Mr Knox said he was honoured the Board had chosen him to lead Santos.

“This is an exceptional company, with a great team and an excellent portfolio of current and future projects. I look forward to leading Santos through the exciting times ahead as we continue to pursue our vision of becoming the leading Australian company supplying energy to Australia and Asia,” he said.

“The recent finalisation of our Gladstone LNG partnership with PETRONAS and entering into FEED on the PNG LNG project underline the dramatic transformation taking place at Santos and is a clear demonstration of our ability to create long term shareholder value.”

Biographical notes on David Knox

  • Joined Santos in September 2007 as Executive Vice President, Growth Businesses, responsible for growth in Santos’ emerging new businesses including LNG, Geoscience and New Ventures, Indonesia and other strategic projects.
  • Became Acting CEO on 25 March 2008 upon the retirement of the former Chief Executive and Managing Director.
  • Has extensive global experience in the petroleum industry. Previously Managing Director for BP Developments in Australasia from 2003 to 2007.
  • During his 25 year career, has also held senior positions with BP in Australia, the United Kingdom and Pakistan. Previously worked for ARCO and Shell in the United States, Netherlands, the United Kingdom and Norway.
  • Holds a first class honours degree in Mechanical Engineering from Edinburgh University and a Masters of Business Administration.

Summary of the key terms and conditions of appointment

Commencement date and Term

The agreement commences immediately and is ongoing, subject to 12 months’ notice from Santos, and 6 months’ notice from Mr Knox. Santos may terminate without notice in the event of serious misconduct.

Remuneration package

Total Fixed Remuneration: $1,750,000 reviewed annually

Short term incentive: an annual opportunity of up to a maximum of 100% of Total Fixed Remuneration, subject to achieving performance targets set in advance by the Board.

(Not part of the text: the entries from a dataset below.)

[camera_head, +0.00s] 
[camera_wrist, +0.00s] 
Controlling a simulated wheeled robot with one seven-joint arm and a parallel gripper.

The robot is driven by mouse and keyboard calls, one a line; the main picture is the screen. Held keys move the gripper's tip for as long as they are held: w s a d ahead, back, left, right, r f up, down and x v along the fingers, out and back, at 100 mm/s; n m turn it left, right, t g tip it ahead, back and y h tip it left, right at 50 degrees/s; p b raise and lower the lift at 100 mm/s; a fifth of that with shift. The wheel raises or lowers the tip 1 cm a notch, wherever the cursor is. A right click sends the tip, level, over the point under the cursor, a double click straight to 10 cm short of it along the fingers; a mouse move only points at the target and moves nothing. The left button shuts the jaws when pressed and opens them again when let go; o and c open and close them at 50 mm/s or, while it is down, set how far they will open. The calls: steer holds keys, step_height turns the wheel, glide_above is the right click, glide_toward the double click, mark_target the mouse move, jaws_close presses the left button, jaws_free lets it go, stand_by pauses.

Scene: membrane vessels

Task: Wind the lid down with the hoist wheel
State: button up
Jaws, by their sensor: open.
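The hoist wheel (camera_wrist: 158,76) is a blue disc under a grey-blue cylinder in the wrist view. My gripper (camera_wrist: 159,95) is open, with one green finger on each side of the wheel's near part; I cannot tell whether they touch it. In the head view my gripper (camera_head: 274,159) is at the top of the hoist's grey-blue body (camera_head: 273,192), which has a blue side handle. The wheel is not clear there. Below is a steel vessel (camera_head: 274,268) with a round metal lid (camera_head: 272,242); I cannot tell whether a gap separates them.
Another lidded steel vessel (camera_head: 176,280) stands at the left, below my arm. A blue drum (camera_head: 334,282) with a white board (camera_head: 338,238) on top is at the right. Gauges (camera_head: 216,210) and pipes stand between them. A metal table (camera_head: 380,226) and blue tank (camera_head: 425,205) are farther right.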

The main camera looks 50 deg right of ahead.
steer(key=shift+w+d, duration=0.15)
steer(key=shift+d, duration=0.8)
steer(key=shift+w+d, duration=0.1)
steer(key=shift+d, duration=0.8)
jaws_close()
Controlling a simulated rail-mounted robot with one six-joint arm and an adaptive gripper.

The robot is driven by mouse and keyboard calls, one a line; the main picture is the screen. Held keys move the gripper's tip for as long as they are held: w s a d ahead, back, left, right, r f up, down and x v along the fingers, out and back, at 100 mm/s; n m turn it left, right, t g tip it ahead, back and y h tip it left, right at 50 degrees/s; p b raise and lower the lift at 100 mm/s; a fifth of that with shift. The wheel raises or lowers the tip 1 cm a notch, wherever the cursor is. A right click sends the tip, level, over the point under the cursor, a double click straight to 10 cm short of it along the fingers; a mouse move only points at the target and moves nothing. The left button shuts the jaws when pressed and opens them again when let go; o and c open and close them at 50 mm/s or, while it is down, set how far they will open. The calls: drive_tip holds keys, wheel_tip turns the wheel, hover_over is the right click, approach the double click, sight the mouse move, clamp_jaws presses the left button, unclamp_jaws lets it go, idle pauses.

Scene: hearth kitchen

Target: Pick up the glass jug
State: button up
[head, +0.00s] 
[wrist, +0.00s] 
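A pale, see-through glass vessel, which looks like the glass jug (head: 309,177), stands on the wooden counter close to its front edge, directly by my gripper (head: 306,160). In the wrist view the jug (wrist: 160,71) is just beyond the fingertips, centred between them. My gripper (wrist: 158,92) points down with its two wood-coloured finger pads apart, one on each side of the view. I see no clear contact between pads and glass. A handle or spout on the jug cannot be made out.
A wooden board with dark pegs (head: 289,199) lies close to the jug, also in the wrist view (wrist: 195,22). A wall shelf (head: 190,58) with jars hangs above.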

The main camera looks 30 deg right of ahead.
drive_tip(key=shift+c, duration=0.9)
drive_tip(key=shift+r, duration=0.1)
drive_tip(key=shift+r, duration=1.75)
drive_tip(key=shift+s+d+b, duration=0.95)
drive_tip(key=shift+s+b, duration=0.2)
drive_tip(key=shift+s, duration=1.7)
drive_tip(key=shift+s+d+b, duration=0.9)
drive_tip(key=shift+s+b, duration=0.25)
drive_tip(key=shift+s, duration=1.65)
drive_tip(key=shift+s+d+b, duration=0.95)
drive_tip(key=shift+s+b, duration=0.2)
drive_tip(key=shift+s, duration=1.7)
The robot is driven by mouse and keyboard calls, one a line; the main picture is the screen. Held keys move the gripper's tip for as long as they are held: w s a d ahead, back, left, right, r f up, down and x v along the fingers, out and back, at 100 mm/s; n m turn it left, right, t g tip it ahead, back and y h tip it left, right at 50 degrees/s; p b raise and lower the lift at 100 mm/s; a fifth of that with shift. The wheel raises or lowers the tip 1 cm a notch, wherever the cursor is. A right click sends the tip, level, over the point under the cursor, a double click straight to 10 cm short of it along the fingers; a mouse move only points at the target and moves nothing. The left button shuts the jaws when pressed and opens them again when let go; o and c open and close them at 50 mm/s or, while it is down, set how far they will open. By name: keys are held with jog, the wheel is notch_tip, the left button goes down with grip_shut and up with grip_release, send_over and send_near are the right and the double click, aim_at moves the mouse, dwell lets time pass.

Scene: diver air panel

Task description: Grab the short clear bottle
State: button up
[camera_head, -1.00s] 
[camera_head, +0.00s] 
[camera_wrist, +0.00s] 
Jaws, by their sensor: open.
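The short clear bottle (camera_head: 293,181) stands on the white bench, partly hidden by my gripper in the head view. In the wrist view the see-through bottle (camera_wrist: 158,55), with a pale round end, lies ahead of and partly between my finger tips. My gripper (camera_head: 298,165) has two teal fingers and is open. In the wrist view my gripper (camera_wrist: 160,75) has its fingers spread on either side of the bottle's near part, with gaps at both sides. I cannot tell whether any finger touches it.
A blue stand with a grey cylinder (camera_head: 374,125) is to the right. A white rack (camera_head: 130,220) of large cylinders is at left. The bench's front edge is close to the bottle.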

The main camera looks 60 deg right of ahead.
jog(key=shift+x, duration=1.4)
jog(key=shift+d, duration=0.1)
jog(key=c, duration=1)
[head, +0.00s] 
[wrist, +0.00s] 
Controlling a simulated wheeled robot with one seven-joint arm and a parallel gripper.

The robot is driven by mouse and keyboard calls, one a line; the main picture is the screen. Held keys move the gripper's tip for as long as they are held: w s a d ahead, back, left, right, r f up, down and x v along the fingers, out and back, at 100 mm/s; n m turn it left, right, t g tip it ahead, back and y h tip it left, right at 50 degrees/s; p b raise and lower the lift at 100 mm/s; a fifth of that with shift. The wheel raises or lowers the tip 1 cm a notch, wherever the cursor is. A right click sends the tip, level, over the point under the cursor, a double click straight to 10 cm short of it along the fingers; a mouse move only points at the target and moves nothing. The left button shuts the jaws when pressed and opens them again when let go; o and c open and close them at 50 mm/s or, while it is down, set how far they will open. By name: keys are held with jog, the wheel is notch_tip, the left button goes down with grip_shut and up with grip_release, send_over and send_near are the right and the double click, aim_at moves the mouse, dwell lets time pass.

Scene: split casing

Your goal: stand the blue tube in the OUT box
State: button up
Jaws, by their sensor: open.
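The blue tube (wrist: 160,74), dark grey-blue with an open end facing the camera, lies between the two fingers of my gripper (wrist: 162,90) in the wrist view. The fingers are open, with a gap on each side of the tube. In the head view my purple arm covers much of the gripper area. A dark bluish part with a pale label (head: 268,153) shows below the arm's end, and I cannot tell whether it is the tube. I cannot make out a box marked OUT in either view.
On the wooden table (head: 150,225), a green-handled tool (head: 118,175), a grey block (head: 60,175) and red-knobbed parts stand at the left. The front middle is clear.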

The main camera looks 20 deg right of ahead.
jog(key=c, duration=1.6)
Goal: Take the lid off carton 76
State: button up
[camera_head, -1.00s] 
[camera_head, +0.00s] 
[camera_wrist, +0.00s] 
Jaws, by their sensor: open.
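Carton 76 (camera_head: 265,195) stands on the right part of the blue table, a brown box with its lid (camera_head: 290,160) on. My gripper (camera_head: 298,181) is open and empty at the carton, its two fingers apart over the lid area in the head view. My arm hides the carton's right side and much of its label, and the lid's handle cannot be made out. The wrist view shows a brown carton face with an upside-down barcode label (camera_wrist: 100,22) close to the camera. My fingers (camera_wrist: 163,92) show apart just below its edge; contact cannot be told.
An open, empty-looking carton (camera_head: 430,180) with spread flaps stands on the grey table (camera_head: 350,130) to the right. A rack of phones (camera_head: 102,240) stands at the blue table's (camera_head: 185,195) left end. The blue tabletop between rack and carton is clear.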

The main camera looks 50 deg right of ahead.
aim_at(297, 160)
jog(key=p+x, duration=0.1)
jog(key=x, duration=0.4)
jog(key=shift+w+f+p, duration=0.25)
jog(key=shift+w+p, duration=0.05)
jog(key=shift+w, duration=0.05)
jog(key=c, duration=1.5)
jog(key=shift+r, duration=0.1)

Long term incentive: an annual opportunity of 100% of Total Fixed Remuneration for each of the 2008, 2009 and 2010 financial years subject to achieving agreed performance targets in accordance with Santos’ long term incentive plan. The grants made will be broadly on the same terms offered to other senior executives under the Santos long term incentive plan, except that all of the LTI entitlements granted to the CEO will be subject to performance hurdles based on the Company’s Total Shareholder Return (TSR) relative to the ASX 100 over a 3 year period. The CEO’s LTI will only begin to vest should the Company’s TSR exceed the 50th percentile with 37.5% vesting upon reaching this hurdle and the remainder vesting on a proportionate basis depending upon the Company’s relative performance, with full vesting at the 100th percentile.

Payments on termination: in the event that Mr Knox’s employment is terminated by the Company without cause, Mr Knox is entitled to a payment equal to 12 months’ Total Fixed Remuneration (inclusive of any payment in lieu of notice) and a pro rata payment of STI up to the termination date (subject to performance). In addition, the Board has the discretion to determine that a pro rata amount of any unvested LTI entitlements will vest upon termination of Mr Knox’s employment.